Britain, France seek solutions for Calais migrant camp kids

Oct 13, 2016 | 5:45 AM

CALAIS, France — After taking a group selfie, six underage migrants left the French city of Calais for Britain on Thursday, as both countries seek solutions for hundreds of unaccompanied children in the slum-like migrant camp known as the “jungle” before it is shut down in the coming weeks.

Concern about the children in Calais has mounted as France prepares to close the camp, a troubling symbol of Europe’s migrant crisis. One aid group estimates there are 1,300 unaccompanied minors in the camp, among between 6,000 and 10,000 migrants overall from across the Mideast and Africa and some Balkan countries.

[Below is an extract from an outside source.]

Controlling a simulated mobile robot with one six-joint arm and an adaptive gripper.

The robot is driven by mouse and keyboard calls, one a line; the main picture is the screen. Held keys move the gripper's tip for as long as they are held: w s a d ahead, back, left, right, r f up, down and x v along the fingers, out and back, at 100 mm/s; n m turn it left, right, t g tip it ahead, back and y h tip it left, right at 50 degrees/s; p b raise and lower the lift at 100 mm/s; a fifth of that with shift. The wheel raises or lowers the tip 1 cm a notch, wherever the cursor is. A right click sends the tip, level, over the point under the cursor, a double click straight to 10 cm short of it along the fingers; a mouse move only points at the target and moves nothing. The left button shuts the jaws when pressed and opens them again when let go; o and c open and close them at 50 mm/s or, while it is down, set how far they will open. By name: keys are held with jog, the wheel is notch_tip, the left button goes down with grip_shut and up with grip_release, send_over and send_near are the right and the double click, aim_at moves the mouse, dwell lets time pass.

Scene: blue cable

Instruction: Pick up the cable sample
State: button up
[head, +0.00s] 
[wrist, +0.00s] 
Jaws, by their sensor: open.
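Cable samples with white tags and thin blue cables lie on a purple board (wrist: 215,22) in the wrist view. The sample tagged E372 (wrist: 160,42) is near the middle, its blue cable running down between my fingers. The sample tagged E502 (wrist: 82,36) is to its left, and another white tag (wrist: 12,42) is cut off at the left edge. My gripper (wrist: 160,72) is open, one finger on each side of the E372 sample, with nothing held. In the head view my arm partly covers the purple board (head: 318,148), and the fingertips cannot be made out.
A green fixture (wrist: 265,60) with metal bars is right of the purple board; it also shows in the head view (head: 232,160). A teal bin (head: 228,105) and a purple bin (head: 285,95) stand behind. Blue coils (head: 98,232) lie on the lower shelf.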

Six happy and relieved youths — one Syrian, five Afghans — gathered in the Calais local administration headquarters Thursday morning before boarding a Eurostar train, accompanied by volunteers and French officials and clutching plastic folders of documents.

Britain’s Home Office says that small groups of children have been coming on a weekly basis for the last few months. Under pressure from France, the U.K. government said Monday it would begin admitting hundreds of children with relatives in Britain within days. However, questions remain about what will happen to those without family ties in the U.K.

“I’m very happy today … it was in my dreams” to reach Britain, said Saadi, a teen boy from Afghanistan. “In London, there is my family. My sister. We have to go. We don’t have any (other) solution.”

Among the other children was Mohammed Fadel Hani, a 14-year-old who had been working in a makeshift restaurant in the camp while hoping to reach Britain.

The director of aid group France Terre d’Asile, Pierre Henry, told The Associated Press that earlier this week it had counted about 1,300 unaccompanied minors among the Calais migrants, including about 40 per cent who said they had relatives already in Britain.

Aid groups filed an emergency request this week with a court in Lille seeking to delay the closure of the camp, arguing that authorities aren’t ready to relocate its residents. Thierry Kuhn, director of aid group Emmaus, told The AP on Thursday that a decision is expected within 48 hours.

The government is gradually deporting migrants without right to asylum and relocating the rest to more than 160 centres around France. It is expected to close the camp in the coming weeks but no official dates have been announced.